It doesn’t get much bigger than this
Source: Wikimedia Commons
We’ve all been challenged to find birthday gifts for the people in our lives who have everything, and countries are no different. Thinking outside the box for Finland’s 100 years of independence, Norway is considering shifting its border around a mountain so its Nordic neighbor will have a new highest peak, The Guardian reports.
Currently, Finland’s highest point rests at the top of Hálditšohkka, which, at 1,324 meters above sea level, isn’t so much a mountain as it is a sub-peak within a larger mountain spur known as Halti. One kilometer away on the other side of the border is Halti’s 1,365-meter summit. By inching its border a mere 40 meters, Norway would transfer Hálditšohkka’s 1,331-metre summit to Finland, extending the country’s highest peak by seven meters.
While this redrawing of the map would make for one epic birthday gift, it also seems like the logical choice as well.
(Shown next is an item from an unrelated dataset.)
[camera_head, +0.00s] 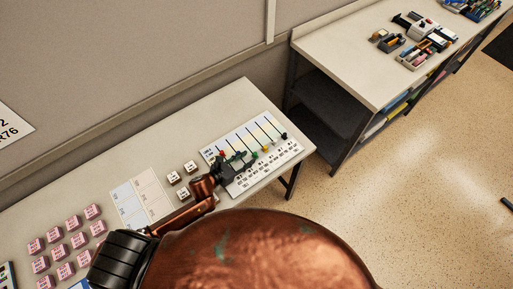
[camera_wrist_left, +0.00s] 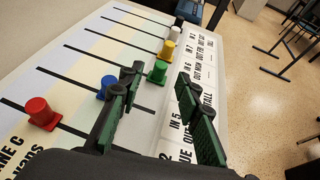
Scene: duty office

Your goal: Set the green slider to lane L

NRK put it this way, “Geophysically speaking, Mount Halti has two peaks, one Finnish and one Norwegian. What is proposed is that Norway gives the Finnish peak to Finland, because it is currently in Norway.”
The monumental present hasn’t been signed, sealed, and delivered just yet. In an interview with NRK, Norway’s prime minister, Erna Solberg, said, “There are a few formal difficulties and I have not yet made my final decision. But we are looking into it.”